She claimed she was not hired because her earlier pregnancy and present obligations as a primary caretaker for a young child distorted her performance metrics.
Denying summary judgment on the Title VII sex-plus claim of a part-time police officer who alleged she was passed over for promotion to a full-time position in favor of two part-time female officers without children, a federal district court in Pennsylvania acknowledged that while she was “disappointed and possibly angry her employer chose two women without present obligations to young children over her even though she worked there for a longer time, became pregnant, and then cared for her child which may have caused her performance to fall below the two other part-time women officers,” her “disappointment does not automatically equal discriminatory intent.” Her employers chose officers with stronger performance records and the employee failed to show pretext, said the court, granting summary judgment against her pregnancy discrimination claim as well (Harrell v. Solebury Township, February 20, 2020, Kearney, M.).
Birth of her child. About a year after she was hired in May 2016 as a part-time officer, the employee was counseled for tardiness; four months after that, she was again counseled for her delayed response time to priority calls. In November 2017, she told the police chief she was pregnant and at her request, she was placed on light-duty work. She took FMLA leave for the birth of her child and upon her return to work in June 2018, she asked to be considered for a full-time position. In response, the chief said he wanted to see her police activity improve.
Passed over. Not quite three months later, the chief told the township’s board of supervisors that he needed two additional full-time officers, that the department was all male, and that there were “three female officers part-time now that are excellent.” The chief considered only the department’s six part-time officers for the two positions, which included the employee, two other female officers, and three male officers. After the chief and five department supervisors evaluated the candidates, the two other female officers were hired. Suing under Title VII, the employee asserted pregnancy and sex-plus discrimination based on familial responsibilities.
Qualified. Citing Phillips v. Martin Marietta Corp., in which the Supreme Court held that an employer that “treats women with small children differently than women without small children would be liable for sex-plus discrimination; with the ‘plus’ being stereotypical assumptions regarding women’s childcare responsibilities,” the court pointed out that sex-plus discrimination is a form of gender discrimination under Title VII. While her employer first argued as to both claims that she was not qualified for the full-time position, the court pointed not only to her longevity with the department but her inclusion in the pool of officers considered for the job.
No causation. The employee, however, was unable to establish a causal link between her pregnancy and her non-selection for the full-time position. She delivered her baby at least six months before the decision to promote the other two officers was made, observed the court, and because she was not pregnant at the time, she had an additional burden in making out a prima facie case. Finding that she failed to meet this burden, the court granted summary judgment in favor of her employer.

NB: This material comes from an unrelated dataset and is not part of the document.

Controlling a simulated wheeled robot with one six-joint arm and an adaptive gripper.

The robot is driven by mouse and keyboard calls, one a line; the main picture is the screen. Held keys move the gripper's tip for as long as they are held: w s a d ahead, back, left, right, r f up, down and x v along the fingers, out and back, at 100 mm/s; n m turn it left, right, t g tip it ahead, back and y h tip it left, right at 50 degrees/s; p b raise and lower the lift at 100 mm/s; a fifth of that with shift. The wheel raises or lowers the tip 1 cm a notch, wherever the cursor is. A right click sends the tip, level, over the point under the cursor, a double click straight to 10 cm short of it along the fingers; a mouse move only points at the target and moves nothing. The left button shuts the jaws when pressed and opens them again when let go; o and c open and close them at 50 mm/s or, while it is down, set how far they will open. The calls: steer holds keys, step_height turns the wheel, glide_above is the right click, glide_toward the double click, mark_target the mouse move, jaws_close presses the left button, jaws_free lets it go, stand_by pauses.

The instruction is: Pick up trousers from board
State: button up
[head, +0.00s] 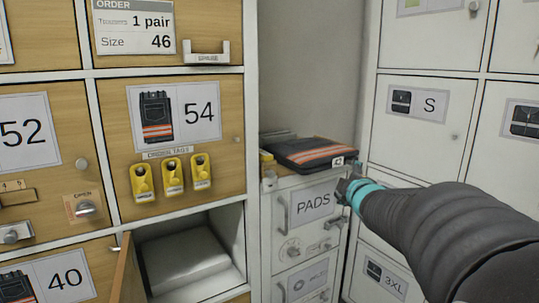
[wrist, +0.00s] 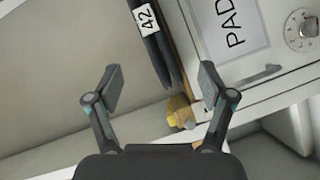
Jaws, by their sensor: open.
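Folded dark trousers (head: 312,152) with orange and pale stripes lie flat on top of the cabinet labelled PADS. A small white tag is at their front edge. In the wrist view a dark folded edge (wrist: 165,55) shows at the top, and its white tag reads 42. I cannot make out a separate board under the trousers. My gripper (wrist: 160,86) is open and empty, its two fingers wide apart, with the folded edge beyond them. In the head view my gripper (head: 348,188) is at the cabinet's right front, just below the trousers, and partly hidden by my arm.
The PADS cabinet (head: 308,228) has handles and a dial on its front. A yellow piece (wrist: 180,108) sits by its top edge. White lockers (head: 420,150) stand close on the right. Wooden lockers (head: 190,120) stand left, with an open compartment (head: 190,285) below. An order card (head: 135,30) reads size 46.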

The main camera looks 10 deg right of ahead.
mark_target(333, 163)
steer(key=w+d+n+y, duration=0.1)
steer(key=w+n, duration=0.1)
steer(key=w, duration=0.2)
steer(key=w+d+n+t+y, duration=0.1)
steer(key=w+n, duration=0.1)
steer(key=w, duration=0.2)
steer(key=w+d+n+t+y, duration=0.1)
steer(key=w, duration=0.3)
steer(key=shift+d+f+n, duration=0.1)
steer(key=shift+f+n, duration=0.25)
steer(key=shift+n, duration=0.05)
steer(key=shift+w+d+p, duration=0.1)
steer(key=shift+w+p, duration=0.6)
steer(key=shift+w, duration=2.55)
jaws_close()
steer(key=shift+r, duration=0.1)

No pretext. And even if she had established a prima facie case of pregnancy or sex-plus discrimination, her employer cited the promoted officers’ work performance as the legitimate, nondiscriminatory reason for its decision. Although the employee contended that the only possible reason why she was not given a full-time slot was because she had been out on pregnancy leave and was now a mother of a child, she failed to provide any evidence of pretext. She admitted that she had been disciplined for tardiness and her delayed response time to priority calls and did not dispute the employer’s claim the promoted officers did not have any disciplinary issues. Instead she argued that “[o]ne or two counseling’s [sic] for inadvertent mistakes would never scuttle an officer’s full-time prospects in the petition [sic] were genuinely one of experience, ability, judgment and discretion.” But there was simply no evidence to support this assertion, said the court.
She next argued that because the employer first hired one of the later promoted female officers while she was pregnant, an inference could be drawn that it impermissibly discriminated against her because of her pregnancy by selecting the other officer for one of the full-time positions that did not create a nexus between her pregnancy and the other officer’s promotion.
Flawed performance statistics. Her best argument, said the court, was that the chief’s hiring decision was based on flawed performance statistics that did not account for officers on night patrol when there is less traffic, her pregnancy, and her light-duty work while pregnant. However, the statistics showed the promoted officers outperformed her at the time of the selection, said the court, noting that this “is not a case where the employer elected to promote an employee performing at an equal or lesser level than the employee suing.” As to her contention that the number of car stops should not be an indicator of successful policing, and the employer did not measure the use of discretion and judgment, she again failed to offer any evidence or expertise to support this conclusion.